Thermochemical Recuperation for Stirling Engines by Diesel Steam Reforming: Thermodynamic Analysis

Thermochemical exhaust heat recovery is a prospective way to improve the thermal performance of Stirling engines. Based on Aspen HYSYS software, the simulation model of a Stirling engine combustor with a thermochemical recuperation (TCR) reformer was established to calculate the performance of the TCR system. The reforming temperature, fuel distribution ratio, steam-to-carbon ratio (S/C), and reforming pressure were changed to evaluate their effects on the reforming process and system efficiency. With increased reforming temperature, the equilibrium fuel conversion rate and heat recovery amount in the reformer gradually increase.
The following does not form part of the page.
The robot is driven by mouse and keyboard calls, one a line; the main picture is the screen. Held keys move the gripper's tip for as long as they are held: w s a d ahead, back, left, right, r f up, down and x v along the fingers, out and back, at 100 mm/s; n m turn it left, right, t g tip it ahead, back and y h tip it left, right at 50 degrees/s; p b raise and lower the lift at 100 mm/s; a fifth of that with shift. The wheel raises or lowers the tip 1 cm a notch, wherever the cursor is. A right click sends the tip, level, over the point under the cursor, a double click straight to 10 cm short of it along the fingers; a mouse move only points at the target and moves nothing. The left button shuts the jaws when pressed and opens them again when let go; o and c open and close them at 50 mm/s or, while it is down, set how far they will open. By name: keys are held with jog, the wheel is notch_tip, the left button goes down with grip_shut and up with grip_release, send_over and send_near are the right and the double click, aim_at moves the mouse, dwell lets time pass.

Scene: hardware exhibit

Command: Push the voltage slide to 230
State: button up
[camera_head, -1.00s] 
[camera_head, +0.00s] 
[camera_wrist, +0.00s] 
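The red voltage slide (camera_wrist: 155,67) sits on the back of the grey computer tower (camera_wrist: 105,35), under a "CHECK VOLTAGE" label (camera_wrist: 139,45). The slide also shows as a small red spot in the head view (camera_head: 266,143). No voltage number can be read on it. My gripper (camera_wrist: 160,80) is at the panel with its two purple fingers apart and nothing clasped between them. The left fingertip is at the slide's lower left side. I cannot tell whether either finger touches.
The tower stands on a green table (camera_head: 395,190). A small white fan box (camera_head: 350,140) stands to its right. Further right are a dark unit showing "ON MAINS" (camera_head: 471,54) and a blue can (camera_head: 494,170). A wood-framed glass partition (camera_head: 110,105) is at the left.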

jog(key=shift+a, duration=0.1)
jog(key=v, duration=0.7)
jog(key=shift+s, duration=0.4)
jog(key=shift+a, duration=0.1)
The maximum combustor efficiency is achieved at the temperature of 600 degrees C and the fuel distribution ratio of 40%. With the S/C ratio increased from 1 to 2.5, the heat recovery rate and combustor efficiency increase significantly. The results show that the increase of fuel distribution ratio and S/C ratio leads to decreased reforming temperature, and external heat is needed to meet the heat balance for steam reforming. At a given reforming temperature and S/C ratio, increased reforming pressure results in decreased equilibrium fuel conversion rate and reforming reaction heat. At 5 MPa reforming pressure and 550 degrees C reforming temperature, the efficiency of the Stirling engine combustor is 92.7%, proving that the thermochemical recovery system can be applied to the Stirling engine under high pressure conditions.